Qui  a rédigé ce Rapport? Pourquoi ? Le changement de fiscalité avait conduit à une telle hausse d’impôts pour les Français de l’étranger que Gérald Darmanin avait accepté un moratoire et commandé un Rapport. Le voilà. Il est signé Olivier Dussopt et Jean-Baptiste Lemoyne, transmis au Parlement. Il préfigure l’avis que donneront les ministres lors de la discussion budgétaire. En réalité, il est réalisé par la DNIR, la Direction Nationale des Impôts des non Résidents qui n’oublie pas, au passage, de se plaindre de sa triste condition.

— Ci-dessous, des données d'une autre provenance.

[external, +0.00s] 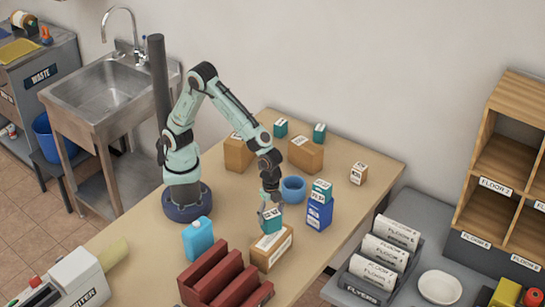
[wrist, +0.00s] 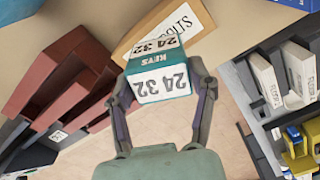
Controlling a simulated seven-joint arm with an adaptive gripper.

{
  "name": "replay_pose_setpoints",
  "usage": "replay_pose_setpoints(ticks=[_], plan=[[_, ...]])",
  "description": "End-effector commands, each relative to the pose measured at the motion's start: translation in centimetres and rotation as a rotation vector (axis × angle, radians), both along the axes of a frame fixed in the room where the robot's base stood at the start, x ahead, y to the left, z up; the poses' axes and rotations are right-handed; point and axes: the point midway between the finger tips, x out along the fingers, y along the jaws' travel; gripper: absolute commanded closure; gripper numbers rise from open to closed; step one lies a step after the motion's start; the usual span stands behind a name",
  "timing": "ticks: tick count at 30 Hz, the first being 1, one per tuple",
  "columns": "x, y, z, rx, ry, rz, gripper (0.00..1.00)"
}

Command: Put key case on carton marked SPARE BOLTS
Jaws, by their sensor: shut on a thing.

Que contient le Rapport ? Tout d’abord, quelques chiffres, trop rares d’ailleurs, sur les Résidents à l’étranger. Sur les 1.775.875 Français inscrits au 1er janvier sur les registres consulaires, 470.801 sont Résidents à l’étranger non contribuables. Une augmentation régulière de 6% par an. Les autres n’ont pas de revenus en France, ou trop peu, ou bien sont agents de l’Etat ou autres et paient leurs impôts en France. Plus 6 % par an, de quoi s’interroger. Surtout quand le Rapport répète, sans rire, qu’il s’agit de conserver « l’attractivité fiscale de la France ». Quand on sait que la France est le pays recordman des taxes et prélèvements, on mesure l’ironie du Fisc.

 

Les impôts n’augmenteront pas, sauf pour les expats

Les non résidents non contribuables paient 1.5 milliards d’impôts. Pas si mal pour des non-contribuables, qui paient sur les revenus de France. Et paient des impôts dans leur pays de résidence. Leurs revenus sont de 3,980 milliards. Si l’on veut calculer leur taux d’imposition moyen, ce que ne fait pas la DNIR, on arrive à 38%. (1.5/3.9) La DNIR ne le fait pas parce qu’elle explique sans cesse que les Français de l’étranger sont favorisés. Elle utilise la vieille astuce des études de cas, « cas » choisis pour étayer ses thèses, manipulation à destination des parlementaires et des non spécialistes. Parfois, d’ailleurs, elle se trompe. Mais qu’importe, ces cas n’ont qu’un objet rhétorique, faussement objectif. Elle le reconnait elle-même en expliquant que toute modélisation ou simulation est impossible car trop complexe, compte tenu de la diversité des situations. Non: compte tenu de la complexité de la fiscalité, devenue la plus injuste et la plus aberrante du monde, puisqu’elle favorise les malins et pénalise les naïfs.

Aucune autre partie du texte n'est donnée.